Millennium was in the business of processing titanium dioxide at its processing plant in Western Australia. Natural gas received through the Dampier-to-Bunbury National Gas Pipeline (the “DB Pipeline”) was the energy source for Millennium’s operation. Millennium purchased the gas under a contract with Alinta Sales Pty Ltd. (“Alinta”), a retail gas supplier. Alinta, however, purchased the gas it offered for sale from a number of natural gas producers, one of which was Apache Corporation (“Apache”). Once Apache processed the natural gas, it injected the gas into the DB Pipeline, at which point custody, title, and risk passed from Apache to Alinta. Under Alinta’s contract with Millennium, title to the gas passed to Millennium only at the time of delivery, i.e., when the gas left the DB Pipeline and was delivered to Millennium’s facility by way of a separate delivery line. Millennium’s contract for the purchase of natural gas was solely with Alinta, and Millennium had no business relationship with Apache.

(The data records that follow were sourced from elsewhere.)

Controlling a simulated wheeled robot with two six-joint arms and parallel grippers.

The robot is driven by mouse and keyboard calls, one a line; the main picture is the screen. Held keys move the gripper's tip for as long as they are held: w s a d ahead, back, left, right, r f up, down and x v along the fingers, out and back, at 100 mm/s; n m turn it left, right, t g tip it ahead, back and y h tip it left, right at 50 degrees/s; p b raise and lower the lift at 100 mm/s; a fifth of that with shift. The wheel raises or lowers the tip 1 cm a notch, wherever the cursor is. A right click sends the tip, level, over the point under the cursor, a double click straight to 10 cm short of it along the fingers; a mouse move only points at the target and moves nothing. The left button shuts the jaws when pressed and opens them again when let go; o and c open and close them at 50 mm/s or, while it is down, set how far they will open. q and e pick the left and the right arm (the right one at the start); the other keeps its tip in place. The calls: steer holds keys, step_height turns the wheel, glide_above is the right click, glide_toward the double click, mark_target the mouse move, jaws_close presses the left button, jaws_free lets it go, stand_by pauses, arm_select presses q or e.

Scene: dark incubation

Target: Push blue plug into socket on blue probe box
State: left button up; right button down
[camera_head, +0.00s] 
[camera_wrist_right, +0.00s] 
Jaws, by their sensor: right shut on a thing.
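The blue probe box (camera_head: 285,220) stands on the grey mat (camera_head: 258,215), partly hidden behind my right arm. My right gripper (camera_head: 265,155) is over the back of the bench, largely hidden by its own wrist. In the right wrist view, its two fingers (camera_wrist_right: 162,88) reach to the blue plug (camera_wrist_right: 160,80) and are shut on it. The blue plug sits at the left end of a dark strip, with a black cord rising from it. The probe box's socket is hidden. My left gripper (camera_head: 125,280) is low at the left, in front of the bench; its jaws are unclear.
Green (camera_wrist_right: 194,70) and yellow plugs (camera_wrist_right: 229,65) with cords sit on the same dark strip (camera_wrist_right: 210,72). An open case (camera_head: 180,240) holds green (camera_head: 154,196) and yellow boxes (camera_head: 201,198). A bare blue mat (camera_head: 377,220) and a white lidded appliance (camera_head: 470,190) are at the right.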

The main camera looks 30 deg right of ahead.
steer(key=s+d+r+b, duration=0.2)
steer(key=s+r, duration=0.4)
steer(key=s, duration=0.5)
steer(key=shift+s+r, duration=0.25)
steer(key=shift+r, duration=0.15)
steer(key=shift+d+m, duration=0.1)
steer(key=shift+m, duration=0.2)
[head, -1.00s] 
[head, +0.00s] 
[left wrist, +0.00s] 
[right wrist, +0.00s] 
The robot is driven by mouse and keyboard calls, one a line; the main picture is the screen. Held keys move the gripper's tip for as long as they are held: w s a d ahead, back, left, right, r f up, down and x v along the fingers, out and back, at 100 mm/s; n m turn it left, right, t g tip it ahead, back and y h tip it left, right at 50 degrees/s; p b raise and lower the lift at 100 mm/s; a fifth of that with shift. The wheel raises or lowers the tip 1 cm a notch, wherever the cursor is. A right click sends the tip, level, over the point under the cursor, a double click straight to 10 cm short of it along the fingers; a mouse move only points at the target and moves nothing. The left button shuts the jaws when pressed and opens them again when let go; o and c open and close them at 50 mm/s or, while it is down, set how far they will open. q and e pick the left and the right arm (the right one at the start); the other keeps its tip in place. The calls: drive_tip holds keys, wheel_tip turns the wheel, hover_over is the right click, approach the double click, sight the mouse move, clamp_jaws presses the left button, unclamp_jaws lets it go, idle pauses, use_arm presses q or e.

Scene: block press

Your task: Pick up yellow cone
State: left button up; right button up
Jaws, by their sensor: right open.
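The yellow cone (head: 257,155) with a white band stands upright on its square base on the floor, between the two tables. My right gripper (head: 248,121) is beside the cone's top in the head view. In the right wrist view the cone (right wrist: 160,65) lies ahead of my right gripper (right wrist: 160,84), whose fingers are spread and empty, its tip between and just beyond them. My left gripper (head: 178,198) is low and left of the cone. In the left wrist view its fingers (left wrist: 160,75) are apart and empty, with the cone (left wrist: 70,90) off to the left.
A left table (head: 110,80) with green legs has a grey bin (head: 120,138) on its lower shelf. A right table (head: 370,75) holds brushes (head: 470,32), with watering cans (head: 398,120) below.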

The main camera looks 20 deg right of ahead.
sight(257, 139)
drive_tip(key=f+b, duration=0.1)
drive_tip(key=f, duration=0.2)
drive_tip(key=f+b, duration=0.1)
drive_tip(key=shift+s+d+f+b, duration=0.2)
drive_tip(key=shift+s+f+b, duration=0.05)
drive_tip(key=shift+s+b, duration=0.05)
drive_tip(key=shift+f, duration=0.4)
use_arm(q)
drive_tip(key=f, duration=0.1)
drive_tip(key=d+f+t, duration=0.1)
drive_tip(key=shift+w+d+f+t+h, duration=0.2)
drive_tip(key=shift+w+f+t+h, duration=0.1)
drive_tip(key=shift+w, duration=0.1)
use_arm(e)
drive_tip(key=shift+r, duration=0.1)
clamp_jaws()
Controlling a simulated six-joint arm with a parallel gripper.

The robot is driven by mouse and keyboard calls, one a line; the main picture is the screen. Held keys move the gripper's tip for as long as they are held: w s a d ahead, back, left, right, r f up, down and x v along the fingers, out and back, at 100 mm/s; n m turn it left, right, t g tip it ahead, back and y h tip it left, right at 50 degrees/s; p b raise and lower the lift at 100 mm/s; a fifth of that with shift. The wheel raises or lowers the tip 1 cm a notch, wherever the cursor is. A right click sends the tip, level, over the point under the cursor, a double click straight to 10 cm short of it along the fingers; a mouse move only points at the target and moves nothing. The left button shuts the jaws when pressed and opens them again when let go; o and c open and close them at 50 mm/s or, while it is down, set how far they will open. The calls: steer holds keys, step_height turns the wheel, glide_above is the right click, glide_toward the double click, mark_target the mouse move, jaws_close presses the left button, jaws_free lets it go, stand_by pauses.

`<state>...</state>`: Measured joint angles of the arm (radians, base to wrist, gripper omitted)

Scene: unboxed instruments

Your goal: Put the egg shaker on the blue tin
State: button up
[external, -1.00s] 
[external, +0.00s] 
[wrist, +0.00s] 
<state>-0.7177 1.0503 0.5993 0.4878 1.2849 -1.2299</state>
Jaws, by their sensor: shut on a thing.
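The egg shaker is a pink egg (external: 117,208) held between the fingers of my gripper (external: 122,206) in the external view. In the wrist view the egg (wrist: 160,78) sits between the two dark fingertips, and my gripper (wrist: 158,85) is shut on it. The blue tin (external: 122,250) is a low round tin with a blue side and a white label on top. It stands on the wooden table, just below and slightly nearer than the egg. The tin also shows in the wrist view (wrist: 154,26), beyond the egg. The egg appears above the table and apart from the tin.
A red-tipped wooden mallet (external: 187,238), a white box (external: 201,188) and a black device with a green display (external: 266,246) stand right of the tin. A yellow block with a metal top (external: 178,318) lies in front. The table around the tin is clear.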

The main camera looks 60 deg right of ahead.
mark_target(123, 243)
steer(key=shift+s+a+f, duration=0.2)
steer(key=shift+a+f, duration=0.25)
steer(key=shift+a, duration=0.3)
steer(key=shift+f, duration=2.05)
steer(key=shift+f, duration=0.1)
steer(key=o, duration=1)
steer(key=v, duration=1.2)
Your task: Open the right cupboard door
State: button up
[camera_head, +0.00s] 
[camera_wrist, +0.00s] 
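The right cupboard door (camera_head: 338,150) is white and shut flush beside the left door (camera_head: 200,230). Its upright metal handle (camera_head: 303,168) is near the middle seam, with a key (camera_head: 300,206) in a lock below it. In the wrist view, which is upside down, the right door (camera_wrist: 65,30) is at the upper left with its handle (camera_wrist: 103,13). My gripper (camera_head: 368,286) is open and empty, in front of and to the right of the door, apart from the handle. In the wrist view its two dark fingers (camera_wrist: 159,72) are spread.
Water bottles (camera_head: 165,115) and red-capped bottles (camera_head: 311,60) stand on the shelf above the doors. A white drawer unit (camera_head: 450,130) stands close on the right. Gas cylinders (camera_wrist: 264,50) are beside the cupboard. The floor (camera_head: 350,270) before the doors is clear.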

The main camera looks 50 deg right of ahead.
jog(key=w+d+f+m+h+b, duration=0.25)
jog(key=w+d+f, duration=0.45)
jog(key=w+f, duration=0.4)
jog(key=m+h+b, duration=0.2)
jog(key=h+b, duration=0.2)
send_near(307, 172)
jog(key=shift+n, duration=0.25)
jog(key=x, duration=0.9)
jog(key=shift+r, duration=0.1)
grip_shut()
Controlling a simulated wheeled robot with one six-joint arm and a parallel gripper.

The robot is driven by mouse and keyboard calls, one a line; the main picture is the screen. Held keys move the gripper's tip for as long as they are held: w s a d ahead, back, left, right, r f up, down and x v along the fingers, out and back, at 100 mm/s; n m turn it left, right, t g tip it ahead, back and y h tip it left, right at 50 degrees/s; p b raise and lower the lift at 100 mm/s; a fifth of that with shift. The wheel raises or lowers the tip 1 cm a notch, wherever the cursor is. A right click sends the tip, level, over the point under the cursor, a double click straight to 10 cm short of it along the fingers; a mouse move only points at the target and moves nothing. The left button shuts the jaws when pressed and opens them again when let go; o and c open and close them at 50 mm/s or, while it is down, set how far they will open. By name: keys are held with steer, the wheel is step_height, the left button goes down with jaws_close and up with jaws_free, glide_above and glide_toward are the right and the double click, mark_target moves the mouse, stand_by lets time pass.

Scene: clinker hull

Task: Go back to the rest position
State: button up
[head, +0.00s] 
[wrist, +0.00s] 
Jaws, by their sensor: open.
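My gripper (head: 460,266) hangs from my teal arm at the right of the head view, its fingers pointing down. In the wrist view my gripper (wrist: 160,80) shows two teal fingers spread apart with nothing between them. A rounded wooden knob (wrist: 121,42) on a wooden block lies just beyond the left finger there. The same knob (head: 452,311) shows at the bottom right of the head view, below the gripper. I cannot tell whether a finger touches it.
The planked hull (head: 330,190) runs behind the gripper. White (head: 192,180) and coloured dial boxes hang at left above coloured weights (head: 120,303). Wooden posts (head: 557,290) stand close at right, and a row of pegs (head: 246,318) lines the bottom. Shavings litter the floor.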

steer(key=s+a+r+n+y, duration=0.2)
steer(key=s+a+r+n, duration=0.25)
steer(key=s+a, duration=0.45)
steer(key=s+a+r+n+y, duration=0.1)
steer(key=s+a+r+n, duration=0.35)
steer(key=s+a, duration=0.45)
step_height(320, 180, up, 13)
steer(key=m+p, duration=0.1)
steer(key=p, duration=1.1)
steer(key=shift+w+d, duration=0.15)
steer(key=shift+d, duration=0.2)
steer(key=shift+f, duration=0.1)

An explosion occurred at an Apache facility causing its natural gas production to cease on June 3, 2008. Apache notified Alinta, and Alinta, in turn, sent a notice of force majeure to Millennium and other customers. As a result, Millennium’s gas supply was curtailed, and it was forced to shut down its titanium dioxide manufacturing operations for several months. Consequently, Millennium sent notice of claim letters to the Insurers, seeking coverage for its losses. The Insurers, however, denied coverage because they concluded that Apache was not a direct supplier to Millennium.

Invoking diversity jurisdiction, Millennium filed a declaratory judgment action in the District Court for the District of Maryland. Millennium, further, asserted claims of breach of contract and failure to act in good faith. The district court denied the Insurers’ motion for summary judgment with respect to the declaratory judgment claim and granted the Insurers’ motion with respect to the bad faith claim. In an accompanying opinion, the court concluded that coverage under the policies extended only to “direct contributing properties.” The court then reviewed the meaning of that term and held that, because the term “direct” was ambiguous under the policies, the doctrine of contra proferentem applied in favor of Millennium. Accordingly, the district court held that Apache qualified as a “direct” supplier to Millennium, and that Apache’s facility was a “direct contributing property” within the meaning of the policies. In so holding, the district court observed that, despite not having a direct contractual relationship with Apache, Apache’s facility provided a direct supply of natural gas to Millennium’s premises.

As an alternative holding, the district court opined that the Endorsements also provided coverage for damage to contributing properties “which wholly or partially prevents delivery of material to Millennium or to others for the account of Millennium.” The court then concluded that this provision was also ambiguous because if failed to explain who must hold the account of the insured—the one who delivers, or the other to whom delivery is made. Based upon this ambiguity, it again applied the doctrine of contra proferentem, construing the phrase “for the account of” in favor of coverage for Millennium. After the district court granted Millennium’s motion for partial summary judgment, the parties stipulated and agreed to entry of judgment in favor of Millennium in the amount of $10,850,000, with the Insurers expressly preserving their right to appeal the judgment. Final judgment was then entered against the Insurers in the stipulated amount, and this appeal followed.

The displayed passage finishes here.